Бродский глазами современников - Валентина Полухина
Шрифт:
Интервал:
Закладка:
И сразу же встал вопрос, а не похоже ли это на Бродского? Много было и есть людей, которые подражали Бродскому, имитировали Бродского. Это то, что я себе запрещал в первую очередь. Я развивал в себе вычеркивающий механизм на случай, когда ненароком что-то сказалось в чужой идиоме. И мне показалось: нет, не похоже. Я перечитывал, прикидывал на все лады — нет, не похоже. Хотя еще более глубоко внутри я знал, что это написано только потому, что нет Бродского. Потом появилось еще десять-двадцать стихотворений. В 1974, кажется, году зимой мы с Ниной и с Володей Герасимовым[194] поехали в Пушкинские горы, и я им там впервые рискнул почитать свои стихи. Это были самые строгие слушатели, каких только я мог найти. Я вдруг увидел то, что нельзя сымитировать в нашем кругу, где стихи бесконечно читались и обсуждались: живой интерес. В значительной степени это объяснялось тем, что они никак от меня не ожидали, что я вдруг стихи начну писать.
Вы, кажется, напечатали первое стихотворение Бродского в Союзе. Расскажите, как это вам удалось.

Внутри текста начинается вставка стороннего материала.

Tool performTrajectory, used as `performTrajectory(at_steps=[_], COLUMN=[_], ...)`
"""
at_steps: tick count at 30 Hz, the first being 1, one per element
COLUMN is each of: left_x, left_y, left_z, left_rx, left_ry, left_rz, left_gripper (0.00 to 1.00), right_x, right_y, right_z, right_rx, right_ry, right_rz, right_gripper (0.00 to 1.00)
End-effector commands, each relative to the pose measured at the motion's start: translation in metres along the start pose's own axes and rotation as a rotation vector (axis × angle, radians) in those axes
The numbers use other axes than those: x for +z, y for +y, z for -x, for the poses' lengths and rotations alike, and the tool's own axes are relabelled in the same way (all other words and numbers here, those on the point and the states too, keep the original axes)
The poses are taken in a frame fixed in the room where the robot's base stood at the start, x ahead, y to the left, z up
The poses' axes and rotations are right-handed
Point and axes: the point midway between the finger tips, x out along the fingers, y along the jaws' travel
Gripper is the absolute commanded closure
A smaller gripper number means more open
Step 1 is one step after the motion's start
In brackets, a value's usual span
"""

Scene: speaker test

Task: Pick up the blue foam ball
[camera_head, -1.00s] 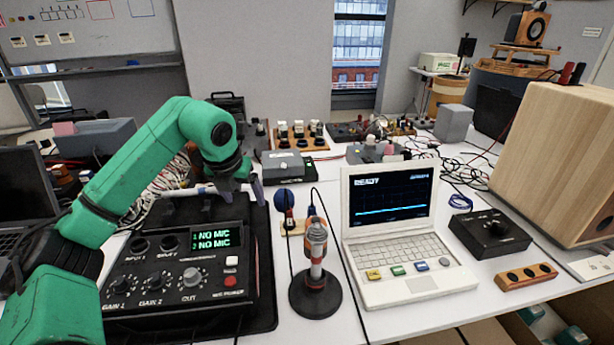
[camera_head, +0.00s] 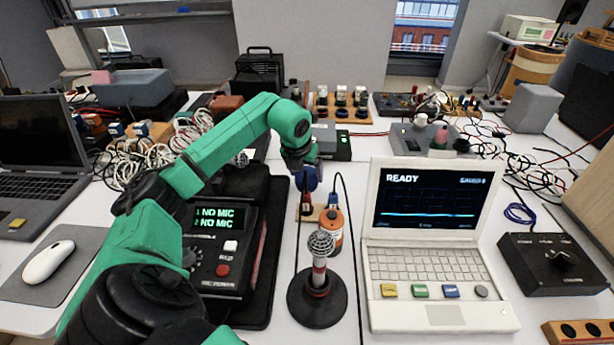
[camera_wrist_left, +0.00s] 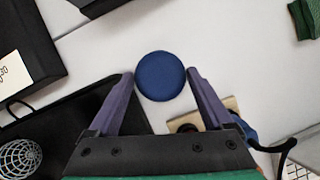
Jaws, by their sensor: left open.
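The blue foam ball (camera_head: 308,180) shows just below my left gripper (camera_head: 304,164) in the head view, beside a small wooden base (camera_head: 309,214). In the left wrist view the ball (camera_wrist_left: 160,76) is round and dark blue. It lies between and slightly beyond the two purple fingertips of my left gripper (camera_wrist_left: 160,80). The fingers are open, with a narrow gap on each side of the ball; I cannot tell whether either touches it. My right gripper is not in view.
A microphone on a round black stand (camera_head: 317,297) stands in front of the ball. The white laptop (camera_head: 431,240) is to the right, the black audio box (camera_head: 220,250) to the left.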

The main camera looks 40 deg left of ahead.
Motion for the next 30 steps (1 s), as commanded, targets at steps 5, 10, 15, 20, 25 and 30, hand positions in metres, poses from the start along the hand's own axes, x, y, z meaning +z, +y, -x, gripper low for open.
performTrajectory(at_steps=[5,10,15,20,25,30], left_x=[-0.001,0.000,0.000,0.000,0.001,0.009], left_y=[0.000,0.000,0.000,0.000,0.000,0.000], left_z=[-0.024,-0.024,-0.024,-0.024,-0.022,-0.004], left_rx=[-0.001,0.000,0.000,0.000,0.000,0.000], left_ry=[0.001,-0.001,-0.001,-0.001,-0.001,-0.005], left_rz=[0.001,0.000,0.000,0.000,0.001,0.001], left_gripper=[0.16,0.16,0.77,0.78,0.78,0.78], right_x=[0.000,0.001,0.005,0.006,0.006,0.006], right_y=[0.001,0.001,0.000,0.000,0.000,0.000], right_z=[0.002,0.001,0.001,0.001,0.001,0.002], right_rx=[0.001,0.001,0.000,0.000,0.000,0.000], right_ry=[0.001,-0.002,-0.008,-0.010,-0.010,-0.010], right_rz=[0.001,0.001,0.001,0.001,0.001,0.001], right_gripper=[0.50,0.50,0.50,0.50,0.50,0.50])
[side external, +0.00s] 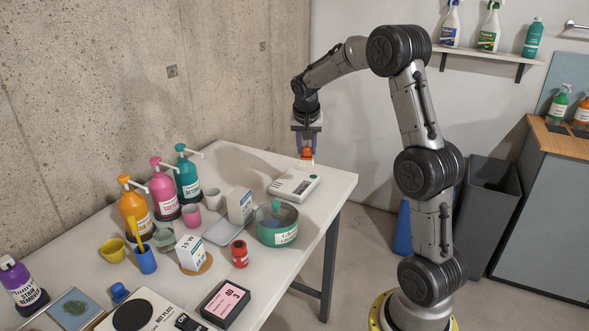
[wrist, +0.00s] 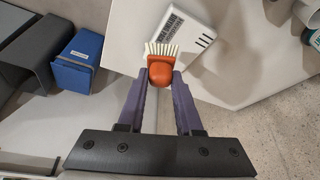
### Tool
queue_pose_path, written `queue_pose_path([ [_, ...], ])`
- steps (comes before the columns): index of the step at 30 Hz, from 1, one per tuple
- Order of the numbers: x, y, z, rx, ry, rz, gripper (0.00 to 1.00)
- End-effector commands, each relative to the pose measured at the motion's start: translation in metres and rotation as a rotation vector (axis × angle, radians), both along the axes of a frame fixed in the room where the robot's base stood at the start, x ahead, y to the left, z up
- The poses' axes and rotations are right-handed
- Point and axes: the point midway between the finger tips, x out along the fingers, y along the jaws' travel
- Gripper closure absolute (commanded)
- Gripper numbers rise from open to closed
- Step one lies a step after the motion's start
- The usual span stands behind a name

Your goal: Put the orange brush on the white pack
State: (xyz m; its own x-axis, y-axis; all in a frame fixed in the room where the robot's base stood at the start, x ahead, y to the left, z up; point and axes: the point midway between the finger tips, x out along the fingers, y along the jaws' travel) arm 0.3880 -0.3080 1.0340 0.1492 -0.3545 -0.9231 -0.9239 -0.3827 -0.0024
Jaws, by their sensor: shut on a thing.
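The orange brush (wrist: 161,74) has pale bristles and is held between the purple fingers of my gripper (wrist: 160,84). In the side view the brush (side external: 307,153) hangs bristles down from my gripper (side external: 307,147), above the far end of the table. A flat white pack (side external: 294,184) lies on the table just below and to the left of the brush.
Pump bottles (side external: 188,174) line the wall side. The table's right edge is close to the pack. A dark bin (side external: 486,215) stands on the floor.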

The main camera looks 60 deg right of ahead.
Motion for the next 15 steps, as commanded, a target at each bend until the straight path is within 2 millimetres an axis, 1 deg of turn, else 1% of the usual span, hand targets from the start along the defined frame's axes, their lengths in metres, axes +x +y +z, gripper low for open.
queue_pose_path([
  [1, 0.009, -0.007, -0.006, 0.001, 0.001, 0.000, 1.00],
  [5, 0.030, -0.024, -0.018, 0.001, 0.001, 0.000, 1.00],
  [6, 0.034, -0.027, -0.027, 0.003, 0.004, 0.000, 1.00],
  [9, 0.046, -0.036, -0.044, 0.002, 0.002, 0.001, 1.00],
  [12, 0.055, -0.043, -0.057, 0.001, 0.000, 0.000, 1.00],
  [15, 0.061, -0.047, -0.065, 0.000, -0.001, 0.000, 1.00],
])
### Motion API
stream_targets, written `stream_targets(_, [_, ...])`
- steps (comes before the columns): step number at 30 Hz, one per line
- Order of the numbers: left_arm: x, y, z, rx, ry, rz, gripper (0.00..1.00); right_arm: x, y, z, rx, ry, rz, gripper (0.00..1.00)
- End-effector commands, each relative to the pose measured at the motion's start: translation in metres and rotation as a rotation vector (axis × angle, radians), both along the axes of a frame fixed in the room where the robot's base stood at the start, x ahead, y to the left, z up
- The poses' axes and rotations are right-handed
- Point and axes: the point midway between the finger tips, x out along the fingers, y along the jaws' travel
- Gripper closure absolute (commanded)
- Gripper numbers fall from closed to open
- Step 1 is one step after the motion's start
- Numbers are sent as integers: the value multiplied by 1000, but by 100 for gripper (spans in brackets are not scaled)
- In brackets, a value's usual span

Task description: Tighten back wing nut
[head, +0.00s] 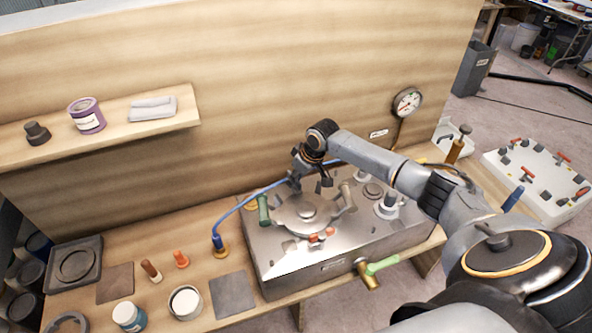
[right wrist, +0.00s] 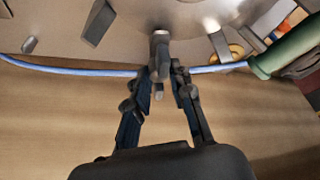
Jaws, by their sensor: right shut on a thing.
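The metal box (head: 330,250) carries a round lid (head: 288,215) with a knob in its middle. My right gripper (head: 296,181) reaches down at the back edge of this lid. In the right wrist view my right gripper (right wrist: 164,82) is shut on the back wing nut (right wrist: 160,48), a grey metal piece at the lid's edge. In the head view the gripper hides this nut. My left gripper is not in view.
A blue hose (head: 240,205) runs behind the gripper and also crosses the right wrist view (right wrist: 80,70). A plywood wall (head: 300,80) stands close behind. A pressure gauge (head: 407,102), a white tray (head: 540,175) and jars (head: 186,302) are around.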

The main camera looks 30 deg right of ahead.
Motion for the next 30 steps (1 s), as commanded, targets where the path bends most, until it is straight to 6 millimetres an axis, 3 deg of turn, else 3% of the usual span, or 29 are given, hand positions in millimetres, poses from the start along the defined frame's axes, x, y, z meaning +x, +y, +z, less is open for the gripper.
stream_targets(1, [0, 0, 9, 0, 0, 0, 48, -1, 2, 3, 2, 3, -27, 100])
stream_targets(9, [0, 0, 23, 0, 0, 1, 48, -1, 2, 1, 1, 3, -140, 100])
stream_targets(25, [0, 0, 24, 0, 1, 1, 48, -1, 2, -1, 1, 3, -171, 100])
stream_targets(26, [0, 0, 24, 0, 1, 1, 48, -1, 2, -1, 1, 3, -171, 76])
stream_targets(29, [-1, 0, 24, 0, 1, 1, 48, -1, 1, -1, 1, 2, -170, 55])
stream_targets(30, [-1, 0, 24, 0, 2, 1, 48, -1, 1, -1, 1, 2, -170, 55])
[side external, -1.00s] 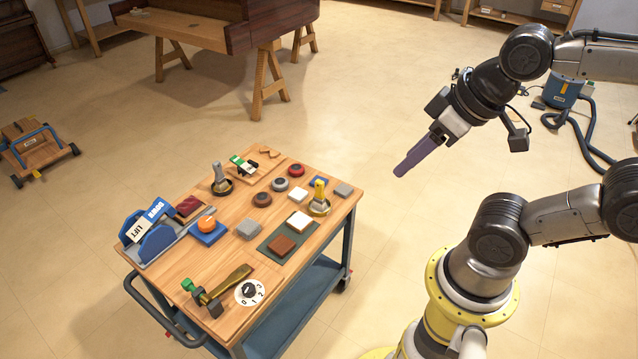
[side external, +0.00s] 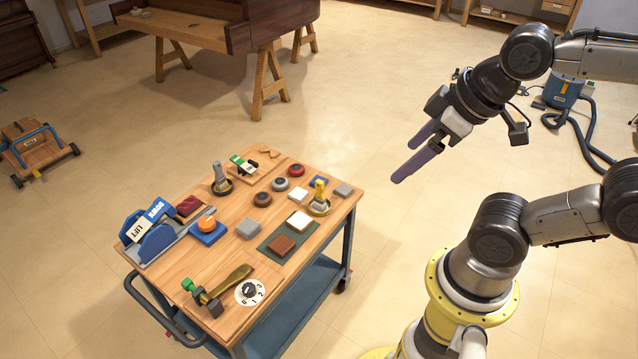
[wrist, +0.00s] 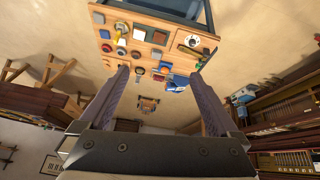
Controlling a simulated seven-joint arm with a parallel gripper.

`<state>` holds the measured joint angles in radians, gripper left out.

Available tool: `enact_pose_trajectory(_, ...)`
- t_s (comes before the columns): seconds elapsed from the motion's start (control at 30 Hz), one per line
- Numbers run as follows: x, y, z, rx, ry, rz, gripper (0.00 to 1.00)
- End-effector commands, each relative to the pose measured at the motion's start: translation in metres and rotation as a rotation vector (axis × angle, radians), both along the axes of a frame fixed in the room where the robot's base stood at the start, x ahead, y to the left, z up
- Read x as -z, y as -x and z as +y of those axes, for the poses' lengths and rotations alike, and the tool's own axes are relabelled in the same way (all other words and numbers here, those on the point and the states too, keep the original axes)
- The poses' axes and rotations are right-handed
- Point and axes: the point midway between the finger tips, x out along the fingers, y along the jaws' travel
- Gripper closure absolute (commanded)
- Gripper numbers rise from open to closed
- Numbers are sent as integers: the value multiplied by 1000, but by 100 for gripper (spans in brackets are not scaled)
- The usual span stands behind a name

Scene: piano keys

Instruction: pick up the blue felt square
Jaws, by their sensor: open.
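A small blue square (side external: 324,181), which looks like the blue felt square, lies flat at the far right part of the wooden cart top. The yellow-handled tool (side external: 319,194) in front hides part of it. My gripper (side external: 405,160) is open and empty, high in the air to the right of the cart and well apart from the square. In the wrist view my two purple fingers (wrist: 158,75) are spread, with nothing between them.
The cart top (side external: 187,266) is crowded: a grey block (side external: 344,190), white blocks, round pucks, a grey-handled tool (side external: 220,177), an orange knob (side external: 207,223) on a blue base, and a lever with a dial (side external: 250,291). The air between gripper and cart is clear.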

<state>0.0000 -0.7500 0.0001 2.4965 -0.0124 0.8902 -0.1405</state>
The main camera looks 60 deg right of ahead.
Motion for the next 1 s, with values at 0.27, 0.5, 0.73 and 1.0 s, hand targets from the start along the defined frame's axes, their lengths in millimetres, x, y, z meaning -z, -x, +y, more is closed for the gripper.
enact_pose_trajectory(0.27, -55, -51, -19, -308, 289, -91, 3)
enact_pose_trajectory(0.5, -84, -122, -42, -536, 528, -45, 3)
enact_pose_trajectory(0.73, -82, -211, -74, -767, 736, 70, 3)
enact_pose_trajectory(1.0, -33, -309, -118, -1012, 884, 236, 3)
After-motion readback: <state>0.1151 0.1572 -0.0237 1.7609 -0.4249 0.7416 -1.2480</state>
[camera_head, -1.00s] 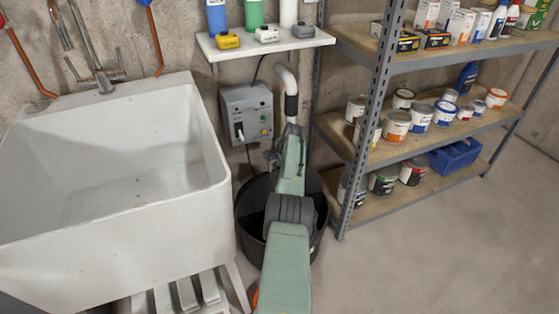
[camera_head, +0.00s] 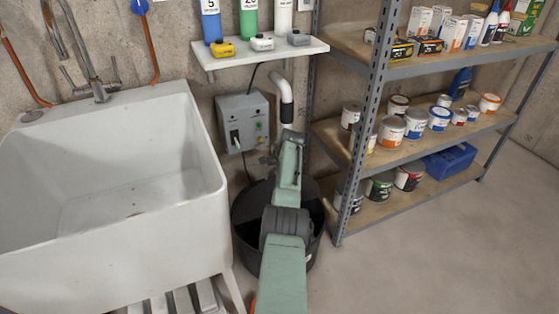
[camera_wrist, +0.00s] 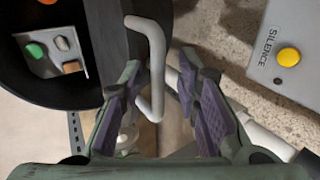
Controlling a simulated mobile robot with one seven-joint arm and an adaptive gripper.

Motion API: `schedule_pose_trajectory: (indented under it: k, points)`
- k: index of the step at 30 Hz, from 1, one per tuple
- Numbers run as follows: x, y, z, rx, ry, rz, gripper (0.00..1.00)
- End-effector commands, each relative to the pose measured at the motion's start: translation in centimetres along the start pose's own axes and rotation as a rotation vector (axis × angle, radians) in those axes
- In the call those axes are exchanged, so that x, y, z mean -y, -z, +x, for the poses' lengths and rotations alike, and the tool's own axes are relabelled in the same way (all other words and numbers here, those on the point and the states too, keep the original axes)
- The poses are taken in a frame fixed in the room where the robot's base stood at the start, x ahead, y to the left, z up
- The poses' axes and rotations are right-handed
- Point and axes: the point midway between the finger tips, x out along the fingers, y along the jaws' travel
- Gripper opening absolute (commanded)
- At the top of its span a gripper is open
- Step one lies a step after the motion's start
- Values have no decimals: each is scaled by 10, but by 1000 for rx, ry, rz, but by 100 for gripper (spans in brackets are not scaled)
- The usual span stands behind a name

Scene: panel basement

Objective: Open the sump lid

Да, это было стихотворение "Буксир", которое я пробил в журнале "Костер". Он принес мне длинное-длинное стихотворение, сентиментальное, но ужасно меня тронувшее, как и все, что он тогда писал:
Я — буксир.
Я работаю в этом порту.
Я работаю здесь.
Это мне по нутру.
Подо мною вода.
Надо мной небеса.
Между ними
Буксирных дымков полоса[195].
Типичная ленинградская акварель в духе ленинградских художников, в духе Марке, вроде Лапшина. И у меня щелкнуло в сознании, что как раз вот это и может пробить все рогатки. И я разработал нехитрую тактику. Сначала я показал это своему другу Феликсу Нафтульеву. Он был лет на десять старше Бродского. Вкусы его не совпадали с нашими, но я знал, что это стихотворение имеет шанс ему понравиться в силу своего откровенного романтизма. Так и вышло. Еще один талантливый человек тогда служил в "Костре" — Саша Крестинский. Вместе мы начали обрабатывать других. Вынесли на редсовет. Редактором у нас была партийная функционерка Галина Чернякова. И кто-то, либо она, либо ее заместитель, сказали: "Ну, что там за стихи? " Имя Бродского они немножко знали, и уже тогда оно вызывало у них опасные ассоциации. И мне сказали: "Прочитай!" Я стал читать. Я старался изо всех сил декламировать в том духе, в каком это им бы понравилось. Бог мне простит. Я читал, читал, читал. И я вижу, как их глазки затуманиваются сонливостью, они заклевали носами. Потом кончил. Мои друзья, как было договорено, стали галдеть: "Замечательно! Талантливо! Напоминает Багрицкого!" И т.д. И тогда начальство, уже размякшее, сказало: "Ну, давайте напечатаем. Только слишком уж длинно. Что мы, полжурнала займем, что ли?" Я уже с Иосифом сговорился, мы как-то сократили. И напечатали. Даже цветную вкладку нарисовал художник Ветрогонский, если не ошибаюсь. Это была первая публикация Бродского.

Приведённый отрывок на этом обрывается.